Tudo já "ali estava" como nos sonhos, como na previsível estranheza dos sonhos. É notável a forma como Nova Iorque se presta como cenário: presença sufocante, sexuada de forma quase totalitária - possuída pelo frenesim - e que mais do que permitir ser olhada, fixada, olha e fixa as personagens (e o espectador).
Jane Campion deu como referências o cinema americano dos anos 70 (mais uma enfeitiçada por essa época): para a heroína, "Klute", de Alan J. Pakula (uma composição para a eternidade de Jane Fonda), ou "Looking for Mr. Goodbar", de Richard Brooks (em que Diane Keaton caminha para as mãos de um "serial killer"); para a cidade suja e crua, "Os Incorruptíveis Contra a Droga", de William Friedkin, ou o incontornável "Taxi Driver", de Scorsese. Ou seja, tudo já "ali estava", também, por causa dos filmes - até a escolha de Jennifer Jason Leigh, eterna vítima no cinema, para fazer de irmã de Meg Ryan.

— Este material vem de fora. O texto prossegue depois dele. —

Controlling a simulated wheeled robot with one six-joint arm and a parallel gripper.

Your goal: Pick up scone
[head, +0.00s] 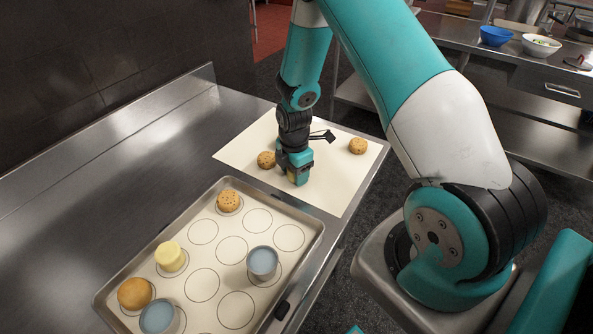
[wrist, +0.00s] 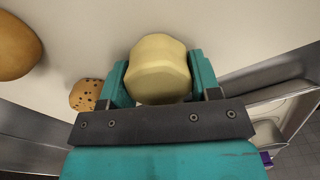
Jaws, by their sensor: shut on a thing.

É também do cinema que vem Meg Ryan, das comédias românticas que têm Nova Iorque como cenário. Visualmente um misto de Kidman (que esteve para interpretar a personagem) e Fonda (em "Klute"), tem aqui um momento de "tour de force" (não se sabe o que poderá recolher disso; "In the Cut" tem sido pouco visto). Não só porque se despe; mas porque (é uma liberdade de espectador de a olhar assim) caminha pela personagem como uma sonâmbula, como se optasse pelo lado dos fantasmas, o outro lado das sorridentes presenças que habitualmente tem nos filmes (até se podem comparar os orgasmos: o de "When Harry Met Sally" e o de "In the Cut").

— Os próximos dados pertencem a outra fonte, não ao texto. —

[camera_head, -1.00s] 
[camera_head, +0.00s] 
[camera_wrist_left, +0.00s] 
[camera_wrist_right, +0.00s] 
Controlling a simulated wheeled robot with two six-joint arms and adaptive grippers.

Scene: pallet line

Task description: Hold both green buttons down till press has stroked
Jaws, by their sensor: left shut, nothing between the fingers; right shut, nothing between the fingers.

No final do filme, que não é exactamente o final do livro de Susanna Moore que Campion adaptou (aí é mais ou menos assim: Frannie a dizer, em delírio sacrificial, "A minha cara - a minha garganta. O meu peito - as minhas mãos. Os meus braços!" e pode-se imaginar o que o "serial killer" lhe faz), a masoquista chega a casa, no fim do seu calvário de dor e prazer, encontra o seu homem e, momento de superação para ela, vê-se transformada em dominatrix. Cumpriu os passos da cartilha S&M. É o retrato de um amor?